All states use risk assessments at one or more stages of the criminal justice process – from arrest to post-prison supervision. There are now dozens of tools available. Each uses its own more or less complicated algorithm to predict whether someone will reoffend.
Developers of risk assessment tools usually follow a common scientific method. They analyze historical data on the recidivism rates of samples of known criminals. This helps determine which factors are statistically related to recidivism. Characteristics commonly associated with reoffending include a person’s age at first offense, whether the person has a violent past and the stability of the person’s family.
The most important predictors are incorporated into a mathematical model. Then, developers create a statistical algorithm that weighs stronger predictors more heavily than weaker ones.
Criminal history, for instance, is consistently one of the strongest predictors of future crime. Thus, criminal history tends to be heavily weighted.
The tool typically divides results into different categories, such as low, moderate or high risk. To a decision-maker, these risk bins offer an appealing way to differentiate offenders. In sentencing, this can mean a more severe punishment for those who seem to pose a higher risk of reoffending. But things are not as rosy as they may appear.
In the Loomis case, the state of Wisconsin claims that its data-driven result is individualized to Loomis. But it is not.
Algorithms such as COMPAS cannot make predictions about individual defendants, because data-driven risk tools are based on group statistics. This creates an issue that academics sometimes call the “group-to-individual” or G2i problem.
Scientists study groups. But the law sentences the individual. Consider the disconnect between science and the law here.
The algorithms in risk assessment tools commonly assign specific points to different factors. The points are totaled. The total is then often translated to a risk bin, such as low or high risk. Typically, more points means a higher risk of recidivism.
Say a score of 6 points out of 10 on a certain tool is considered “high risk.” In the historical groups studied, perhaps 50 percent of people with a score of 6 points did reoffend.
Thus, one might be inclined to think that a new offender who also scores 6 points is at a 50 percent risk of reoffending. But that would be incorrect.
It may be the case that half of those with a score of 6 in the historical groups studied would later reoffend. However, the tool is unable to select which of the offenders with 6 points will reoffend and which will go on to lead productive lives.
The studies of factors associated with reoffending are not causation studies. They can tell only which factors are correlated with new crimes. Individuals retain some measure of free will to decide to break the law again, or not.
These issues may explain why risk tools often have significant false positive rates. The predictions made by the most popular risk tools for violence and sex offending have been shown to get it wrong for some groups over 50 percent of the time.

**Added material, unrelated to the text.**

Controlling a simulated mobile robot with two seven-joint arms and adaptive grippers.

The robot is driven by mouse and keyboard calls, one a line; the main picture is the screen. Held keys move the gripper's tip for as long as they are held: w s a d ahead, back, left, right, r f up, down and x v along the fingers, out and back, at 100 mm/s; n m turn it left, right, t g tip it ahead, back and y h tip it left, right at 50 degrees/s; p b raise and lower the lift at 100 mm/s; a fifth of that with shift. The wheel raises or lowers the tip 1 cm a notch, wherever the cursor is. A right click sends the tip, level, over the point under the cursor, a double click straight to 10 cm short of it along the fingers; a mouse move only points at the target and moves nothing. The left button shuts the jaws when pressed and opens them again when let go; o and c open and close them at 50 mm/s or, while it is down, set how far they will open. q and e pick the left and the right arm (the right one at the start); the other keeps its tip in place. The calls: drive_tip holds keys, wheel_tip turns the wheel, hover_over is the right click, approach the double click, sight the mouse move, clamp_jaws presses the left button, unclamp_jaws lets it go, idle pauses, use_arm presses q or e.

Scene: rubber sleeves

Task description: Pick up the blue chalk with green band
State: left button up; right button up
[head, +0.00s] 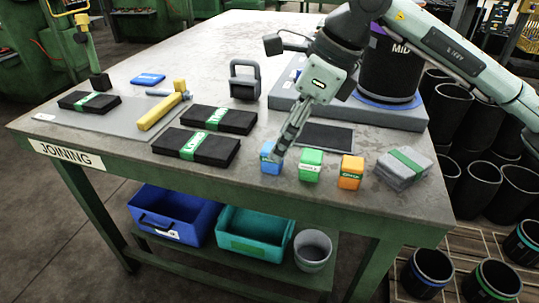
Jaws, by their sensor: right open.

A ProPublica investigation found that COMPAS, the tool used in Loomis’ case, is burdened by large error rates. For example, COMPAS failed to predict reoffending in one study at a 37 percent rate. The company that makes COMPAS has disputed the study’s methodology.
Unfortunately, in criminal justice, misinterpretations of risk assessment tools are pervasive.
Based on my analysis, I believe these tools cannot, scientifically or practically, provide individualized assessments. This is true no matter how complicated the underlying algorithms.
COMPAS documents state the results should not be used for sentencing decisions. Instead, it was designed to assist in supervisory decisions concerning offender needs. Other tool developers tend to indicate that their tool predicts risk at a rate better than chance.
There are also a host of thorny issues with risk assessment tools incorporating, either directly or indirectly, sociodemographic variables, such as gender, race and social class. Law professor Anupam Chander has named it the problem of the “racist algorithm.”